Добавлю еще: не будем идеализировать прошлое, к чему сегодня проявляется склонность. Это печальное и проклятое прошлое. К сожалению, массы не рассуждают. Они не способны мгновенно понять и объяснить себе новые явления, особенно когда на виду остается старое, знакомое, привычное; иначе и быть не может. Солдаты слишком привыкли видеть в офицере символ угнетения и не были способны сразу преодолеть в себе инстинктивное желание мести, кровопролития. Во всяком случае, в армии жажда мести проявилась сильней, чем на флоте. Армейские офицеры больше страдали за принадлежность к дворянству или буржуазии, чем за то, что они офицеры.
На флоте наоборот. Объясняется это не тем, что флотские экипажи более развиты в политическом отношении, обладают более высоким классовым сознанием, чем армейские массы, и не тем, что при всех революциях флот всегда по сравнению с армией шел на крайние меры (достаточно вспомнить роль флота во время Великой французской революции, революций в России, в Германии).
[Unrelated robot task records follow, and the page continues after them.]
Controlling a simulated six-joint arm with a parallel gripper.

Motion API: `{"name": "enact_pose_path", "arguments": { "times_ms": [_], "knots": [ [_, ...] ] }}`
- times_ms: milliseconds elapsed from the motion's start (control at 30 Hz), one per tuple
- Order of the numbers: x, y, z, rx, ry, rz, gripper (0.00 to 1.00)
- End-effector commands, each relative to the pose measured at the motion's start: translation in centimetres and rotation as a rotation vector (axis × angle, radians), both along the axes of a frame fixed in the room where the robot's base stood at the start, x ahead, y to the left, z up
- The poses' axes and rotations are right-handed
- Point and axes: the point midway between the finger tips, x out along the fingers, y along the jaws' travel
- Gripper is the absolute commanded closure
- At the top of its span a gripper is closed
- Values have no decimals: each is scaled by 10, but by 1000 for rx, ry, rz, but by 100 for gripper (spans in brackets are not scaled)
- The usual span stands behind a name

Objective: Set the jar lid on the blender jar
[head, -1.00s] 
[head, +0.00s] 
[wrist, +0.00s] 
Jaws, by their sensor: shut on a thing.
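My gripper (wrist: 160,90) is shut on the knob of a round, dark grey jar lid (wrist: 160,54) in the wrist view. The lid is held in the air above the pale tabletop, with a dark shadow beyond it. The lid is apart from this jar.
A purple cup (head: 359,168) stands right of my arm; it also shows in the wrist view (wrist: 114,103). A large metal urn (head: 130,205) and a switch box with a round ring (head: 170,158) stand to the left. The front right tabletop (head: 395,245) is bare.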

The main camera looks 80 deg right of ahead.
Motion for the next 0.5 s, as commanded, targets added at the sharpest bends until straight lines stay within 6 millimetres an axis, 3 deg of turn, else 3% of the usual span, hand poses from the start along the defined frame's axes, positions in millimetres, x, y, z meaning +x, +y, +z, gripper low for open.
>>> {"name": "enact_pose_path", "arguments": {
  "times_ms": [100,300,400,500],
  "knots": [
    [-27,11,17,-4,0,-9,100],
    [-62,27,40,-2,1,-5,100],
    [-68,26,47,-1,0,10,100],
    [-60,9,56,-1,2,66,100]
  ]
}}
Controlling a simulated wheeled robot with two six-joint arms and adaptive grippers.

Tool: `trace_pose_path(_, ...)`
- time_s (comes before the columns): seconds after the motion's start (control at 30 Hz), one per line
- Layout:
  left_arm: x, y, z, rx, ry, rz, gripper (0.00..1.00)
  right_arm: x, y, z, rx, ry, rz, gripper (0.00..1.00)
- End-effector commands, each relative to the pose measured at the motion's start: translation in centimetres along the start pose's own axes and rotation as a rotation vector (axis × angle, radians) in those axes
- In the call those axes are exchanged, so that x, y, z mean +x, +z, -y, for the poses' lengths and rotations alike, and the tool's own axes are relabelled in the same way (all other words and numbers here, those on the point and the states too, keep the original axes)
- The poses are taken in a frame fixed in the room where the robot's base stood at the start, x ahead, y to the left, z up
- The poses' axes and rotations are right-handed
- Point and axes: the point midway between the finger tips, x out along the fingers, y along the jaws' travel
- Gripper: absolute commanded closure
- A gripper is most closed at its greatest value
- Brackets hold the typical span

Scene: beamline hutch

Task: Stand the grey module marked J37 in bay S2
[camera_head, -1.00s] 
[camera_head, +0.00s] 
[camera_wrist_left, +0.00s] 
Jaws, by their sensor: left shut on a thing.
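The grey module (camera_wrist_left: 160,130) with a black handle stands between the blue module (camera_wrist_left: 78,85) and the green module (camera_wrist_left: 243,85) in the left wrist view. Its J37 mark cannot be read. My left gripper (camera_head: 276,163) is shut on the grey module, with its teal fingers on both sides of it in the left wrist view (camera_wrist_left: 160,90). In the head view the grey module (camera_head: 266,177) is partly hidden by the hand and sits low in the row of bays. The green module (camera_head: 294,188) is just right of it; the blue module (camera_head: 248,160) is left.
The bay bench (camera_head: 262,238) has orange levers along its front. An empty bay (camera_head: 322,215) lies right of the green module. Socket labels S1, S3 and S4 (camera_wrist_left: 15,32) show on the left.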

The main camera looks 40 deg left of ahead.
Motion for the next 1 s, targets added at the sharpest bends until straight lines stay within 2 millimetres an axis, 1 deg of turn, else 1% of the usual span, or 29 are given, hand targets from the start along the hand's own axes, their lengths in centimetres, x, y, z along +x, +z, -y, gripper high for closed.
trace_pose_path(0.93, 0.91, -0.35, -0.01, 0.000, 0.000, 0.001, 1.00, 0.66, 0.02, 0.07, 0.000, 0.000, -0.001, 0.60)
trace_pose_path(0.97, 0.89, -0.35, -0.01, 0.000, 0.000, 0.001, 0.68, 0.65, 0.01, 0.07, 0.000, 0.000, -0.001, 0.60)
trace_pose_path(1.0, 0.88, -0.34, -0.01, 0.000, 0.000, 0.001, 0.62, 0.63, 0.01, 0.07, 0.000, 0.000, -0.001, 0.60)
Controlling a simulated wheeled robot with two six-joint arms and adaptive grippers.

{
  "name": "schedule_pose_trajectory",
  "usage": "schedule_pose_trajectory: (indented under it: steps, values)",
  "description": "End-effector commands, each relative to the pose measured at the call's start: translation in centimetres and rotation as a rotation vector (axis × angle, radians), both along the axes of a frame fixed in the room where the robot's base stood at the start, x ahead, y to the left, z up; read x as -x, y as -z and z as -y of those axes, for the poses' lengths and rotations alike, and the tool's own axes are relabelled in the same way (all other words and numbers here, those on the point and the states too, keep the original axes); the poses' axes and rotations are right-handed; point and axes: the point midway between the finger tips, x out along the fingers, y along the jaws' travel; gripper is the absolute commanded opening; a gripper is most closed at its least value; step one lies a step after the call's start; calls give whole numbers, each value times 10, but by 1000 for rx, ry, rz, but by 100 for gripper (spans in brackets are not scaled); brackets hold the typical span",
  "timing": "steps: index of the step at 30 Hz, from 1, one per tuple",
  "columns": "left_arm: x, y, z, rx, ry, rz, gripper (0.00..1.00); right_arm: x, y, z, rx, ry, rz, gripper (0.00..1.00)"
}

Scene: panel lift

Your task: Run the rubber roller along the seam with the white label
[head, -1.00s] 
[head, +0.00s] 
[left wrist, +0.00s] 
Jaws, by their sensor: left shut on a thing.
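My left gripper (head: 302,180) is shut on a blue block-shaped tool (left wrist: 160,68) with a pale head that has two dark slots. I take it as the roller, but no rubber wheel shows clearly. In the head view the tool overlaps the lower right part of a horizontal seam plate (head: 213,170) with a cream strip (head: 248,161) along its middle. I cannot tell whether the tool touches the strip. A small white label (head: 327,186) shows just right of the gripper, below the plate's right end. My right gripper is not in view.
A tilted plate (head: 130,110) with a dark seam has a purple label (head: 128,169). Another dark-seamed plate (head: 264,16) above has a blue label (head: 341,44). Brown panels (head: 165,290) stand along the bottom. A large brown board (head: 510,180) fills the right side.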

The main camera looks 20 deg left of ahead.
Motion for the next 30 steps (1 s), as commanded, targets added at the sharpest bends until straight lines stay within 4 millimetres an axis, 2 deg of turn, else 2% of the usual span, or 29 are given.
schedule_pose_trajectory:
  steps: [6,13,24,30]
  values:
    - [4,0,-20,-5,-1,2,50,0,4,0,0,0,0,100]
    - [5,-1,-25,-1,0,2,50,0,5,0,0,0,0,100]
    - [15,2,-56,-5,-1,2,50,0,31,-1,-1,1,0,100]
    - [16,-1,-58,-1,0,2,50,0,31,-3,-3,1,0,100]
Нет, я приписываю чрезвычайно тяжелое положение, в котором оказались офицеры флота, особенно Балтийского, тому факту, что, в отличие от армии, корпус морских офицеров всю войну оставался практически в целости и сохранности. На фронте контингент кадровых офицеров быстро смешивался с офицерами запаса, еще быстрей таял в огне кровавых сражений с началом войны. Тяжесть активных боевых действий, масса новых впечатлений отвлекали солдат сухопутной армии, в определенной мере сглаживая в памяти старые обиды на офицеров. Флот же существовал практически в прежнем виде. За исключением некоторых незначительных изменений в составе и призыва резервистов в начале войны, он сохранялся, можно сказать, неизменным. С первым ударом революционного грома над военными судами офицеры не знали, куда бежать, где прятаться, спасаясь от памятных старых грехов и обид, в страхе перед долгожданной расплатой. С каждым часом, с каждым прошедшим днем в памяти флотских экипажей только четче вырисовывались ужасные картины прошлого. Я уверен, если бы 12 марта не грянуло общее потрясение, до конца лета на флоте поднялся бы великий бунт. На нем царила необычайно наэлектризованная атмосфера. Если в сухопутной армии сохранялось хоть что-то напоминающее авторитет и дисциплину, на флоте сразу после падения старого режима исчезли последние следы того и другого. Если над армейскими командирами и офицерами просто был установлен определенный контроль, командование и офицеры военных кораблей мгновенно превратились в глазах экипажей в подозреваемых, и по решению судовых комитетов офицерские каюты немедленно становились тюремными камерами для командующего состава.
Вот что мне рассказывал один морской офицер: «В тот день, когда вспыхнула революция, я собрал своих людей, рассказал им о ходе событий, сообщил, что офицеры поддерживают восстание, подчиняются Временному комитету Думы. Предложил экипажу поступить точно так же. „Как прикажете, ваша честь“, — отвечали матросы. Вечером того же дня экипаж потребовал, чтобы я явился, сдал кортик. Матросы объявили о своей верности Совету рабочих и солдатских депутатов и о „переходе власти к их собственному судовому комитету“».
Все это вместе с массовым убийством офицеров происходило 12 и 13 марта до появления уже упоминавшегося пресловутого «приказа № 1».
В общем, события на Балтийском флоте могут служить примером стихийного бунта против офицеров. Он начался раньше, чем из какого-нибудь петроградского революционного центра успели прийти какие-нибудь указания или распоряжения. Надо раз и навсегда покончить с абсурдной легендой, будто развал всякой власти и дисциплины в армии и на флоте с его трагическими последствиями произошел по некоему сигналу, поданному Советом рабочих и солдатских депутатов или лично мной с согласия Совета. Это глупые измышления.
В армии уже фактически царила анархия, когда 16 марта к власти пришло Временное правительство. То же самое происходило во всей стране. Анархию породило не Временное правительство, ему пришлось только бороться с ее результатами. Совет рабочих и солдатских депутатов тоже не принимал никакого сознательного участия в развале армии и уничтожении офицеров. Я говорю «сознательного», потому что Совет допускал серьезные ошибки, имевшие фатальные последствия и пагубно отразившиеся на армии, но эти ошибки были обусловлены ситуацией, сложившейся в первые дни революции в Петроградском гарнизоне.